The problem was that we spent so long “softening up” the French defence that we seemed to forget to pull the trigger until it was too late.

Some of that blame falls on our 9/10/12 combination and some of our run options off ruck ball. The backrow’s balance didn’t look fully “right”. Sean O’Brien was a big loss for a lot of reasons, but especially for the division of roles that his talents allow. I think we tried to make up for that by putting Ryan and Henderson together in the second row but that wasn’t fully successful from a cohesion point of view. Both men played well individually but looked a little off rhythm when it came down to the division of cleanout and carrying.

We’ve got a few “outs” – but then, there always is. Our breakdown was a mess and we can point to a triumvirate of blame between the ref, good French work and poorly timed Irish cleaning out. Whatever way you want to split it, that ended up with a lot of slow ball and we’re just not set up to work off that, especially when the weather comes in. By far the biggest one is the absence of Sean O’Brien (closely followed by our over-reliance on Johnny Sexton as a playmaker, but that’s for another day). 

Without Sean O’Brien’s ability to occupy two defenders (combined with Stander’s ability to do the same), we found it quite hard to generate the width and dynamism we managed in November. O’Brien is a key component in the pattern Ireland use because of the number of defenders that he naturally draws.
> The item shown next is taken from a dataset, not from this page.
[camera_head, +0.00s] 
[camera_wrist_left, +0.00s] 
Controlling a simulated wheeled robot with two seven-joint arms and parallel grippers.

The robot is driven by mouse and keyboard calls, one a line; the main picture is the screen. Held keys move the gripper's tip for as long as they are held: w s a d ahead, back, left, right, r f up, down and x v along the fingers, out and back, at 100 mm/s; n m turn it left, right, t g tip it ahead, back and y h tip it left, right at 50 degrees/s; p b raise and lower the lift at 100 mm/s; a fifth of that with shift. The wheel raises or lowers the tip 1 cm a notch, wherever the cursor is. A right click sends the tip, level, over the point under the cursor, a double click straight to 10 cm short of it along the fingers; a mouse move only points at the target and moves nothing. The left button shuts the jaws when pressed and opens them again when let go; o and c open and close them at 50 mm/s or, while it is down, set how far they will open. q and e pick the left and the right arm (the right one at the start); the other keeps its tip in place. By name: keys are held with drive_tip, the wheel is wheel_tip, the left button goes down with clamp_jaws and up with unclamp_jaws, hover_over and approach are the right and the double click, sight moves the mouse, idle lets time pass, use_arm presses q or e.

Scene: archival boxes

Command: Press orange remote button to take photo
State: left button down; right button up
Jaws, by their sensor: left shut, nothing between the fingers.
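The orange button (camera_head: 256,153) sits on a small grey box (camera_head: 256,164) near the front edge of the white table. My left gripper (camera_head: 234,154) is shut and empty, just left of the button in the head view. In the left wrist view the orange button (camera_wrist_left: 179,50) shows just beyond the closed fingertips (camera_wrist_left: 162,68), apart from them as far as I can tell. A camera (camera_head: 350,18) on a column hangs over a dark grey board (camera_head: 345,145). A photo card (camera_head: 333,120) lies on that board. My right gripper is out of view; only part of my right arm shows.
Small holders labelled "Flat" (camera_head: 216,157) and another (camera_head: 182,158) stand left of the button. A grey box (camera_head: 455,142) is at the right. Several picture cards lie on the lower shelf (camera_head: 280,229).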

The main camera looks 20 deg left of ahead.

With O’Brien holding numbers in an attacking line combined with CJ Stander and Cian Healy, we tend to avoid the narrowness that plagued most of these opening 77 minutes.

And that’s before we get into the other aspects of his game but, long story short, I think O’Brien’s presence gives us the kind of balance and pack blend options that push Ireland’s attack to the heights we saw in November.

That we didn’t reach these heights in Paris can be blamed on what happened at the breakdown, in my opinion. Add in the greasy ball and the increased contextual pressure throughout the game and you have a good explainer for why a miracle was needed.

Basically – too many jabs and body shots, not enough uppercuts and liver shots until we were on the ropes and gasping in the 12th.

I wouldn’t expect to see the same issues arise until the England game and even then, only if O’Brien doesn’t play.